**TO BE DONE:**
What is to be transcribed is the run of lines opening with the one that has "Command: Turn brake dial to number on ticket" and closing with the one that has "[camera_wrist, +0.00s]", and only that run, exactly.

+--

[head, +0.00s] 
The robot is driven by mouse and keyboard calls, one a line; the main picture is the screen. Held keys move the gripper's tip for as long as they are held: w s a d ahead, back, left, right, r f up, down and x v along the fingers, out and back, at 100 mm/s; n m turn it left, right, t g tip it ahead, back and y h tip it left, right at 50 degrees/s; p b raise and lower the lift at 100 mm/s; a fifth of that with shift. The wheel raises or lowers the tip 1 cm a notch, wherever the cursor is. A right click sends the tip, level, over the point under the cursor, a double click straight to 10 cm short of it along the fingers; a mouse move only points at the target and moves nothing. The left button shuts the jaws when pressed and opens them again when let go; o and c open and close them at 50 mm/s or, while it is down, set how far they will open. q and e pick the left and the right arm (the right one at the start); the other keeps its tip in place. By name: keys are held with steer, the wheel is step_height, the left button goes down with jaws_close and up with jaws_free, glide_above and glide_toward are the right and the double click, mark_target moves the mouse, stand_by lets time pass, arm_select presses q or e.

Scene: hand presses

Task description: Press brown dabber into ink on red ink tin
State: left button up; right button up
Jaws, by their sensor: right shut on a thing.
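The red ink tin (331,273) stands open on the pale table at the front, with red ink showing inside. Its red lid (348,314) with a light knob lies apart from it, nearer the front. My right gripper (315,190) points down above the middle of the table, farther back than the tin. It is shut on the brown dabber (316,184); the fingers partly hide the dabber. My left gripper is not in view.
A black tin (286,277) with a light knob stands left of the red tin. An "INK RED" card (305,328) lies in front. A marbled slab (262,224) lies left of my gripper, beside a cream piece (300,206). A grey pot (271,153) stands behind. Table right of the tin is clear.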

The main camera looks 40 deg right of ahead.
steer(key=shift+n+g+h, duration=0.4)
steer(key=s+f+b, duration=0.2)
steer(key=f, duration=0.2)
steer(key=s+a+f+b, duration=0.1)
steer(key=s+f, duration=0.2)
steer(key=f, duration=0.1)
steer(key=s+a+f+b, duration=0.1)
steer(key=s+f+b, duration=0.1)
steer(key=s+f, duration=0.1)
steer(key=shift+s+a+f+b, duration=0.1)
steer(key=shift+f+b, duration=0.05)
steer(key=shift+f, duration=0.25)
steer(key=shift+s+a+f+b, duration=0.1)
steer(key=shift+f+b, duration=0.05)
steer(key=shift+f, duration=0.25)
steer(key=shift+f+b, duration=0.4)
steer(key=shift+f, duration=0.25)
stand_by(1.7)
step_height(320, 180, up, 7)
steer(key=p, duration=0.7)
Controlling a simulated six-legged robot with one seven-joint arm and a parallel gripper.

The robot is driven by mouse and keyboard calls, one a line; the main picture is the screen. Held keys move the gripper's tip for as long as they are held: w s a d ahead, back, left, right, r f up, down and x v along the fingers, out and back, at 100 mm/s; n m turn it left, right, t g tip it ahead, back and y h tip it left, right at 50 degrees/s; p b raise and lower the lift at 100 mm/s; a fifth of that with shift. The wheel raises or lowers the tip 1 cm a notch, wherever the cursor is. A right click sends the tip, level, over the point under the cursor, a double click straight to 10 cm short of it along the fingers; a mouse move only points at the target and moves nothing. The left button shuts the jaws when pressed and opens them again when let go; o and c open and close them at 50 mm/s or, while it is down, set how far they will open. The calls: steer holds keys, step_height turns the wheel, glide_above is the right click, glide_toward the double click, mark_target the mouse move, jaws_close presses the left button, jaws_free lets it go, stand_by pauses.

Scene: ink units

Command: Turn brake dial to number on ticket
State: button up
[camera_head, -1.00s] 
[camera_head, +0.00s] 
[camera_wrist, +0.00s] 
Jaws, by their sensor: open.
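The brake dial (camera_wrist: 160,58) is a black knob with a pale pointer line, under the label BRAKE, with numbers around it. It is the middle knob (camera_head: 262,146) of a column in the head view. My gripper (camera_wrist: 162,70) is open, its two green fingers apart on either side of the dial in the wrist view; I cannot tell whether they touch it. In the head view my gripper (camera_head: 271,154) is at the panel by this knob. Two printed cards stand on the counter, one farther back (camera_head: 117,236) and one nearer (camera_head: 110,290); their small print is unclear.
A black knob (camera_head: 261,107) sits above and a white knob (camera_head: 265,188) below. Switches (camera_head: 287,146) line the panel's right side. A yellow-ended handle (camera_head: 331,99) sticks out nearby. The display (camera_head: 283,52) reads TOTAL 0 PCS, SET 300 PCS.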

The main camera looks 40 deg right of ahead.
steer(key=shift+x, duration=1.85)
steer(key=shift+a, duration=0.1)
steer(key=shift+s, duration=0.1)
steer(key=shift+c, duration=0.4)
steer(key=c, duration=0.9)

+--

**TASK RESULT:**
Command: Turn brake dial to number on ticket
State: button up
[camera_head, -1.00s] 
[camera_head, +0.00s] 
[camera_wrist, +0.00s] 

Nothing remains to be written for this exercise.